Se trata de tomar el pulso del movimiento de un pueblo que despierta, que ha creado su conducción, que pondera sus alternativas y que impone finalmente su decisión. Se trata de conocer los mecanismos de acción, la operación de los factores de la conciencia, del poder popular, de las fuerzas morales de la clase trabajadora, en un momento en que la prolongada crisis del régimen político deviene en crisis revolucionaria.
¡Que alguien niegue la utilidad de esas nociones hoy! ¡Que alguien declare muertas y enterradas esas fuerzas que demuestran hoy ser actuales y vivas!
Sí, por supuesto existen quienes lo niegan. Están, para empezar, los historiadores académicos de la burguesía ‑ya lo sabemos- desapasionados, neutrales, distantes. Pese a que parte de la “nueva” historiografía se ufana de un acceso “exclusivo” a archivos secretos soviéticos hasta ahora cerrados, no dice nada nuevo. Al menos, nada que no se haya dicho en su momento para calumniar a la revolución. Y, en cambio, persisten en reinterpretar, reimaginar a la revolución rusa como un accidente de la historia o un hecho criminal.

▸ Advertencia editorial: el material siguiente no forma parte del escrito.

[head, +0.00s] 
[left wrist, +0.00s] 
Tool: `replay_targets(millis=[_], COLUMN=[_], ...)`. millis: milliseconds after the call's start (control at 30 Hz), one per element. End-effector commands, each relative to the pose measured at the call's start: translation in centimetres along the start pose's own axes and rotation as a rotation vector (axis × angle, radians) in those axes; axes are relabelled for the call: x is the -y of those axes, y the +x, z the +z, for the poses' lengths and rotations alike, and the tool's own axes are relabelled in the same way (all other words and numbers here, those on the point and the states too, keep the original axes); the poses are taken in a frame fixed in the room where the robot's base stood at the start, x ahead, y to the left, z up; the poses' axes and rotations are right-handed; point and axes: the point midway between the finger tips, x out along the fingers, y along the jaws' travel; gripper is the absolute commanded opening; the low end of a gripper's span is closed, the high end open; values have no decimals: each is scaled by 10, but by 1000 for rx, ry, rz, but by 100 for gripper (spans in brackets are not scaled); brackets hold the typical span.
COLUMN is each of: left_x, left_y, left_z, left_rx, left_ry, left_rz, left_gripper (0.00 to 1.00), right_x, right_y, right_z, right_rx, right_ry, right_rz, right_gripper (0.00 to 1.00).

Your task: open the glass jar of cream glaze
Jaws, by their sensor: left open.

En esta particular visión, un pequeño grupo de hombres malvados o fanatizados secuestró el orden natural capitalista, se apoderó de un enorme imperio, introdujo un sistema absurdo que al cabo de unas décadas se derrumbó solo o con la ayuda de algunas picotas, como el muro de Berlín.
La verdad es que fácilmente les podríamos conceder esa teoría a los eminentes ideólogos. Porque el punto decisivo es que el orden capitalista que ellos defienden… no es natural, ni inmutable, ni eterno. Es histórico. Y la historia de nuestra época, de nuestros días, demuestra su carácter finito, caduco, moribundo. Así las cosas, recordar en estos días “el fin del comunismo” no deja de ser un ejercicio estéril o inapropiado, como mentar la soga en la casa del ahorcado.
Y por eso es necesario volver a los días de octubre: porque nos hablan con fuerza, con vida. Nos dicen “lo que necesitamos escuchar”; nos muestran “los mecanismos de acción”, “la operación de los factores…”. Las revoluciones modernas ‑como fueron inauguradas en Rusia, con sus acontecimientos y giros, sus terribles dilemas y sus audaces decisiones, sus logros heroicos y sus errores monumentales, su rectitud infinita y sus constantes desviaciones- no reniegan de su carácter histórico: canalizan lo nuevo, aglutinan la voluntad de cambiarlo todo, elevan a una clase, unen a un pueblo, y le dan forma a la dignidad, que hoy, tal como en vísperas de 1917, comienza a reunir sus fuerzas.